Rene Preval has taken a strong lead in Haiti's presidential election, with most of the first votes counted going to the former president who is seen as a champion of the poor.

Preval, the former protege of deposed President Jean-Bertrand Aristide, won 61.5 percent of 282,327 votes counted, Haiti's electoral council said. It refused to say what percentage of the total votes cast these figures represented. According to the United Nations, a majority of Haiti's 3.5 million eligible voters cast ballots.

The council said of the next two highest vote getters, Leslie Manigat had 13.4 percent and Charles Henri Baker had 6.1 percent.

There was no immediate reaction from the candidates, and the streets of Port-au-Prince were quiet after the results were announced.

Vote counting was to resume on Friday, but election authorities said it might be Saturday until enough ballots are counted to draw conclusions about the race.

Manigat, however, said early returns tallied by his party members showed Preval might win a majority of votes that would give him outright victory.

If the winning candidate lacks a majority of votes, he and the second-place finisher would go against each other in a March runoff.

"There is a tiny chance that we will have a second round, but I fear Preval has made a clean sweep of the votes," Manigat said.

Standing on the porch of his family home in Marmelade, a rural northern town, Preval said he was marking time and catching up on sleep until official results are out. Election authorities said that might not be until late Friday or Saturday.

"My work is over," Preval told The Associated Press. "I'm waiting. It's boring."

His campaigning is over unless he fails to win a majority and must go to a second-round election in March against the other top vote-getter. But Preval faces monumental tasks if he wins the presidency of this impoverished nation.

Most Haitians can't read or write, and subsist on about a dollar a day. A wave of kidnappings by heavily armed gangs has swept the capital. Amid the insecurity, assembly plants are closing, causing the losses of thousands of jobs. Donor nations are hesitant to contribute money because of a legacy of government corruption.

Preval's own tenure as president from 1996-2001 was less than stellar. His efforts at agrarian reform failed because landless peasants who received land couldn't live on the small amount they were given. He clashed with parliament over the legitimacy of the legislators who won contested elections. Human rights advocates accused him of interfering in the judicial system and of politicizing the police force.

But poor Haitians remember that Preval tried to help them. Even the smaller efforts are remembered by those whose plight was ignored by a series of governments and dictatorships.

"He built the big marketplace downtown. He fixed it so that the vendors could get out of the mud," said Yves Valea, a 70-year-old street sweeper.

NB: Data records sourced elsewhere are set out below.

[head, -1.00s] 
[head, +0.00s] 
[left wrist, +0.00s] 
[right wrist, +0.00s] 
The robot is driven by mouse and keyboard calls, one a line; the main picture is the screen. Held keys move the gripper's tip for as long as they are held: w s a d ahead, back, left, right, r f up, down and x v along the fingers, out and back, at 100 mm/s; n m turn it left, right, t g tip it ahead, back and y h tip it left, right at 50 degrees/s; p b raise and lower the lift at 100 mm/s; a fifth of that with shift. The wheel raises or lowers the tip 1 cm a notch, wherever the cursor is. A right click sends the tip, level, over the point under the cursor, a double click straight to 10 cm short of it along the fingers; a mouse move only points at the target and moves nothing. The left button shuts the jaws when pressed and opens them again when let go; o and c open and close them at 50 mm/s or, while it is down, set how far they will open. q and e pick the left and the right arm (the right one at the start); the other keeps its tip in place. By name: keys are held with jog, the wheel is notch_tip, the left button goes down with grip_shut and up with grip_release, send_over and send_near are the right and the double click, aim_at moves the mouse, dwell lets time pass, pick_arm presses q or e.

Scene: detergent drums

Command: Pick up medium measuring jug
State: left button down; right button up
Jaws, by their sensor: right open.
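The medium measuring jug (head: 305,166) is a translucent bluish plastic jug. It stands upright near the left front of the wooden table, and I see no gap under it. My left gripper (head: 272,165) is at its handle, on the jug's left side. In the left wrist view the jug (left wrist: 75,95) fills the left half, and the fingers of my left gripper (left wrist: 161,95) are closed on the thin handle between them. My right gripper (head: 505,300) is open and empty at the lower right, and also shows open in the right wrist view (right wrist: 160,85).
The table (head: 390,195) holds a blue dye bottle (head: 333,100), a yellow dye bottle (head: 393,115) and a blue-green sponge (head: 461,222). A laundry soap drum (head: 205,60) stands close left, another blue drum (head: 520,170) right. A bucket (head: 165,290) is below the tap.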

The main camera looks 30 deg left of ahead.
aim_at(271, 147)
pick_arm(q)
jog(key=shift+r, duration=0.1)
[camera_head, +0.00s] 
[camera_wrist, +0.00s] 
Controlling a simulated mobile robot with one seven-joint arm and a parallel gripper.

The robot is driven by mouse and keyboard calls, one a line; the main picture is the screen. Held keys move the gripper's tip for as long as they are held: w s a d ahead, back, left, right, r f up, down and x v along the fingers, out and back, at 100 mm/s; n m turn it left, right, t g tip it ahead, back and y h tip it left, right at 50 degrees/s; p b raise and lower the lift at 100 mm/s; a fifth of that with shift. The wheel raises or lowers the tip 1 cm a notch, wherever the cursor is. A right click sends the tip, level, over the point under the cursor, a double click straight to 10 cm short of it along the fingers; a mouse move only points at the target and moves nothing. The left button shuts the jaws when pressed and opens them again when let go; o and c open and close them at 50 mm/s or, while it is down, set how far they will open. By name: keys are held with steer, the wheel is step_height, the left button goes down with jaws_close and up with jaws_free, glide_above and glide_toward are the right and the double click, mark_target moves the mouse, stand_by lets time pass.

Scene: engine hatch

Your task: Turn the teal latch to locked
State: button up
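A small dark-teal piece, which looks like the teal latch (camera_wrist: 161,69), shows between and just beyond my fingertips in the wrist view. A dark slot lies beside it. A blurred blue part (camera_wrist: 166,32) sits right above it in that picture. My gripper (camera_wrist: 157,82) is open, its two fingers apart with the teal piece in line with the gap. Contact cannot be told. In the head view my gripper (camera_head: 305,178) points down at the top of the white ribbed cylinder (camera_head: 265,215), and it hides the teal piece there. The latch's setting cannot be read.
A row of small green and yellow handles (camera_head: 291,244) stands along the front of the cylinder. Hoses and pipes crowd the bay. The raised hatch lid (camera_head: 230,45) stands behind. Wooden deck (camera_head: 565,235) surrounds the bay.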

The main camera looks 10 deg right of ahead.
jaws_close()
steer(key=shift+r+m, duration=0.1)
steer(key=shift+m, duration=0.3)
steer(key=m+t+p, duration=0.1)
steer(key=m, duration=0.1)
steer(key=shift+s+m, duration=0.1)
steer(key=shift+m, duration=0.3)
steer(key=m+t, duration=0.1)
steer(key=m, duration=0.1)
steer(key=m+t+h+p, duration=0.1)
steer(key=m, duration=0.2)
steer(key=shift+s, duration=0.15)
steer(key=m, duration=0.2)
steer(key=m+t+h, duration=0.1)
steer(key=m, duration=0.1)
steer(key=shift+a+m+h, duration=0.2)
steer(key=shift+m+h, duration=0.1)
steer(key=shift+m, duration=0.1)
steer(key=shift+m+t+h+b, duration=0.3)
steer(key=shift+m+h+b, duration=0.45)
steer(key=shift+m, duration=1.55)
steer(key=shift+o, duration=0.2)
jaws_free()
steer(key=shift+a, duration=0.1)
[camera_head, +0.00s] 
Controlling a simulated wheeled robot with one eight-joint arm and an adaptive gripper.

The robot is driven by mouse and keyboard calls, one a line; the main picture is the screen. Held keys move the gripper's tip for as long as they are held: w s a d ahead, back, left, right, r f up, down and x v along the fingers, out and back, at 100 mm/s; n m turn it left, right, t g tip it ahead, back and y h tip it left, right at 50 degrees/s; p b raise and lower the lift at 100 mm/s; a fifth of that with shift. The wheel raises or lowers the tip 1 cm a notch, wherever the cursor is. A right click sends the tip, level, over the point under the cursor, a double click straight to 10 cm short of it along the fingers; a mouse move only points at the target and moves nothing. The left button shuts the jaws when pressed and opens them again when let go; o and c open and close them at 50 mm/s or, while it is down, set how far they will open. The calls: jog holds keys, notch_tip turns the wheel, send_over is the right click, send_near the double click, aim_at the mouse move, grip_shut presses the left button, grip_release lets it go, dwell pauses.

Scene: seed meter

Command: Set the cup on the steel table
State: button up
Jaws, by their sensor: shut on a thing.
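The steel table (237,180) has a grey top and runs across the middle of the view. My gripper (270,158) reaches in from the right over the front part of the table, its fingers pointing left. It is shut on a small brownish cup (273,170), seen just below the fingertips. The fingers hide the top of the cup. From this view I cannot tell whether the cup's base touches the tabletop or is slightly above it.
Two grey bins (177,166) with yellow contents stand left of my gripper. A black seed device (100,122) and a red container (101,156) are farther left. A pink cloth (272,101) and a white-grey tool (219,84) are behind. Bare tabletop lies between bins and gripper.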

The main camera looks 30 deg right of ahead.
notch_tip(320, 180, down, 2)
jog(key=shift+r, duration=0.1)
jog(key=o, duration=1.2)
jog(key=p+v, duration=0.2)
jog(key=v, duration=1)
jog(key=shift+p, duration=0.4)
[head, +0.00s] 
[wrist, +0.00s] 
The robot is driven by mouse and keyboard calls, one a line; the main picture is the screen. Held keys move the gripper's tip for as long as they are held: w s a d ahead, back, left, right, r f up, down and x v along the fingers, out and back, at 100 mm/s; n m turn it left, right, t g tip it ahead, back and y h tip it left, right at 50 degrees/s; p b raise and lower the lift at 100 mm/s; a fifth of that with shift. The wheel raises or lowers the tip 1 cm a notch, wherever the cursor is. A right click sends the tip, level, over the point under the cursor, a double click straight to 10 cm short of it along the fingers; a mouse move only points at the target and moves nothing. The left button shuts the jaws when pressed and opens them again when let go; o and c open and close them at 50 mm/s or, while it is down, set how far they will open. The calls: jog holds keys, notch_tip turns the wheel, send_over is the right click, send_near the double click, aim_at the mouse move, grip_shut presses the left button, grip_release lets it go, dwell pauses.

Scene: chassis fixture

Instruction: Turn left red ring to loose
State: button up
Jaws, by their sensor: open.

In Cite Soleil, a slum ruled by gangs that have grown stronger since a rebellion ousted Aristide two years ago, a dozen jobless youths stood idle outside decrepit storefronts plastered with Preval campaign posters. Some of the young men shouted: "Long live Preval!"

Israel Privil, a 40-year-old shoe repairman standing nearby, proudly pointed to his ink-stained thumb, proof he had voted on Tuesday.

"I voted for Preval because I was without hope," he said. "When Preval was in power, there were agricultural jobs and more programs for the peasants. We hope that if he becomes president he'll continue that work."

Preval pictures himself as a reluctant candidate.

When he stepped down after serving out his five-year term — the only Haitian president to complete his term in office — Preval went to live in his grandmother's house in Marmelade, where he devoted himself to local development projects. He said he decided to run for the presidency after 1,000 peasants from all over the country came to see him in July and urged him to run.

Preval stood for years in the shadow of Aristide, his dominating predecessor. Aristide, who referred to Preval as his "twin," was ousted amid accusations he ordered gangsters to attack opponents and pocketed millions of dollars.

Preval made a point of saying in a recent interview that he has split with Aristide, who is in exile in South Africa.

"If I'm his 'twin,' we do not have the same mother," Preval told the AP. Preval pointed out that nothing can legally prevent Aristide from returning to Haiti, but added that he may have to face a trial.

Preval would have a fresh start in relations with Washington, said Robert Fatton, a political science professor at the University of Virginia.

"When (Preval) was president, the U.S. did not necessarily think he was a bad man, but they considered he had his hands tied up by Aristide," Fatton said in a telephone interview. "The U.S. now believes Preval is his own man."